*Requirement:* Quote the listing below in full and exactly as written, but omit every picture.

-=-=-

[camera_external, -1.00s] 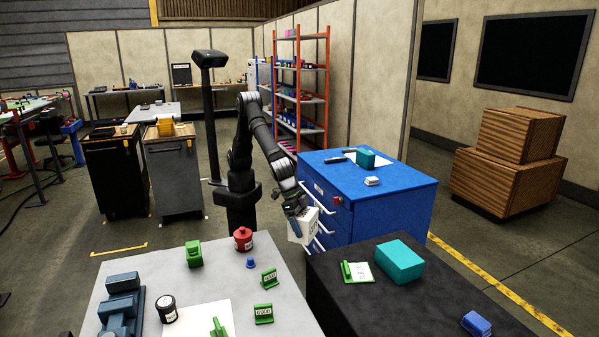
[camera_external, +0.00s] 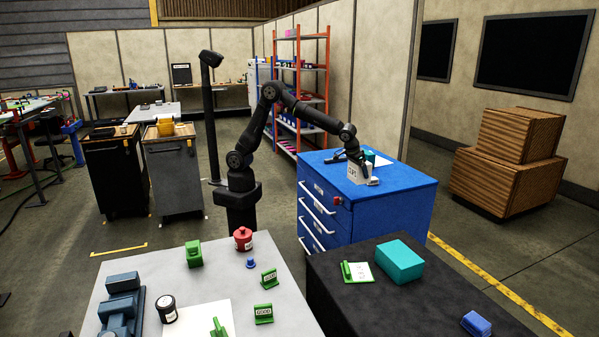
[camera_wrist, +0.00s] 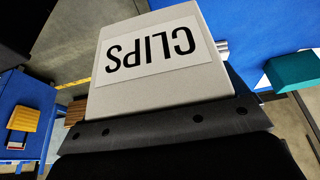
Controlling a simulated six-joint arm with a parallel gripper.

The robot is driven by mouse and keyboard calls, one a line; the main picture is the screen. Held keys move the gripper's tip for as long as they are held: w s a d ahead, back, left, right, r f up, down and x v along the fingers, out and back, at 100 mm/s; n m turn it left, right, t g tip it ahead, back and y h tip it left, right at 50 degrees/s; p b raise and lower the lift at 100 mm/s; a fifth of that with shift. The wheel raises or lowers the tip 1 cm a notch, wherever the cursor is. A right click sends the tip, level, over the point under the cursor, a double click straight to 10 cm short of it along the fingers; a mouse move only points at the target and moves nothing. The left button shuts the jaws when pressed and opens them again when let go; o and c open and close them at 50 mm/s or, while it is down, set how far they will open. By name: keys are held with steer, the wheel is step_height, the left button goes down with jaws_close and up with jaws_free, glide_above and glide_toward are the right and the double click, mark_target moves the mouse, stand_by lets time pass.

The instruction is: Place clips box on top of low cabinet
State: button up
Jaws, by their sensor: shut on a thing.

-=-=-

*Response to the task:*
[camera_external, -1.00s] 
[camera_external, +0.00s] 
[camera_wrist, +0.00s] 
Controlling a simulated six-joint arm with a parallel gripper.

The robot is driven by mouse and keyboard calls, one a line; the main picture is the screen. Held keys move the gripper's tip for as long as they are held: w s a d ahead, back, left, right, r f up, down and x v along the fingers, out and back, at 100 mm/s; n m turn it left, right, t g tip it ahead, back and y h tip it left, right at 50 degrees/s; p b raise and lower the lift at 100 mm/s; a fifth of that with shift. The wheel raises or lowers the tip 1 cm a notch, wherever the cursor is. A right click sends the tip, level, over the point under the cursor, a double click straight to 10 cm short of it along the fingers; a mouse move only points at the target and moves nothing. The left button shuts the jaws when pressed and opens them again when let go; o and c open and close them at 50 mm/s or, while it is down, set how far they will open. By name: keys are held with steer, the wheel is step_height, the left button goes down with jaws_close and up with jaws_free, glide_above and glide_toward are the right and the double click, mark_target moves the mouse, stand_by lets time pass.

The instruction is: Place clips box on top of low cabinet
State: button up
Jaws, by their sensor: shut on a thing.

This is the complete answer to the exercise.